The signal, fortunately, was answered that night, and Pilot Mathews started out from Port Douglas in the pilot cutter about 10-30 p.m. Hannah had then nothing else to do but to go home until called to do his watch at midnight. They went to call Hannah about a quarter to twelve, only to find that be had gone out in the flatty. The assistant then went to report the matter to the superintendent and they got their wives to go up the lighthouse and watch the light while they themselves went down to get their boat to search for the missing man.

They noticed that Hannah's flatty, a little bit of a boat, had disappeared, and thought that Hannah, in a fit of temporary insanity, had gone off fishing. The two searchers were after Hannah - they did not know at that time that Hannah had his two eldest children with him.

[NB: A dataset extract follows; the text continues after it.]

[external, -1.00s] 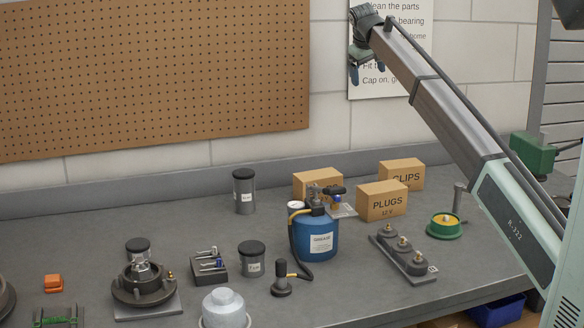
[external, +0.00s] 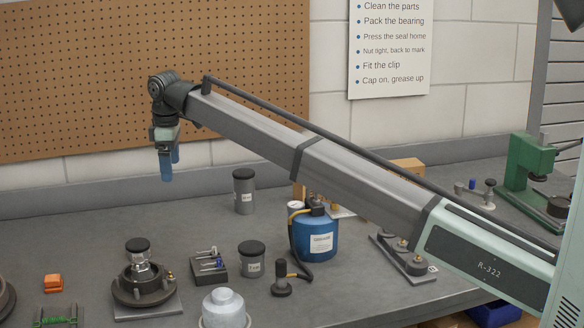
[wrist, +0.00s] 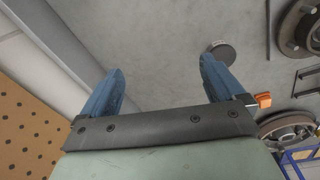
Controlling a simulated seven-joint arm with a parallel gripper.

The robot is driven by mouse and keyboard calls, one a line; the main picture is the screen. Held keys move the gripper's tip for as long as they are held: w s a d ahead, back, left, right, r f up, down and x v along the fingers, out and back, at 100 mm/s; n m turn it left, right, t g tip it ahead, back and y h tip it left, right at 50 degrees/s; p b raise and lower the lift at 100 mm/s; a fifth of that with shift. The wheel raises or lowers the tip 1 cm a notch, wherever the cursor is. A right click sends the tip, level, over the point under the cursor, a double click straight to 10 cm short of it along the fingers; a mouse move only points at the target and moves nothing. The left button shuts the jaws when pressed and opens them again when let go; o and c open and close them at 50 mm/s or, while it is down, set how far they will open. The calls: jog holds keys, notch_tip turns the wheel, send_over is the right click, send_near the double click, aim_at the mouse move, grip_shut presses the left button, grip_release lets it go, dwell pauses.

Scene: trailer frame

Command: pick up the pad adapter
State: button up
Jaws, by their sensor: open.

After going round both the islands and finding no trace of either Hannah or his flatty, they put back at about ten minutes past two, and had just got into dry clothes when Pilot Mathews arrived at the Island in the pilot cutter.

Pilot Mathews went up and asked Mrs. Hannah where her husband was, and she replied: “He went out to meet you, and took the children (mentioning two of them by name) with him.''

It was elicited that Hannah took with him in the boat a tin hat box, which contained a suit of clothes for the boy, and a dress for the girl, along with a few nick-nacks. He also took a portmanteau, containing his shaving gear, a suit of clothes for himself of white duck. Besides these things he took a long pole and a white sheet to use for a sail, although there was no provision made for attaching a sail to the flatty, which was only about six feet long and 2ft 6in wide, and evidently incapable of carrying one mile alone from the island to Port Douglas.

Five years and ten months rolled by, and then, in January of 1913 a search party out looking for traces of the vanished Dancing Wave went as far as Cape Bedford. There they found shattered portions of the ship they were looking for, and then, higher up on the beach they found the Low Isles flatty. In it were the skeletons of two children, and the veil, which had been so reluctantly lifted, was again dropped. The sea holds the secret of what transpired on that night of horror, and the sea holds many such secrets for all time.

If men are held to be responsible for their actions, then southern officialdom should have been arraigned for the murder of two innocent children. The charge would have been that of keeping men out in positions of isolation until their minds gave way. So imbedded was this barbarous practice, that Proudfoot shoal lightship was withdrawn because eventually the light keepers went mad. Of the mentality of the officialdom which saw nothing grotesque in the awful confession, it seems impossible to more than speculate, though it gives a first-hand indication of mans’ inhumanity to his fellow men' even in this age of ultra-civilisation and humanity.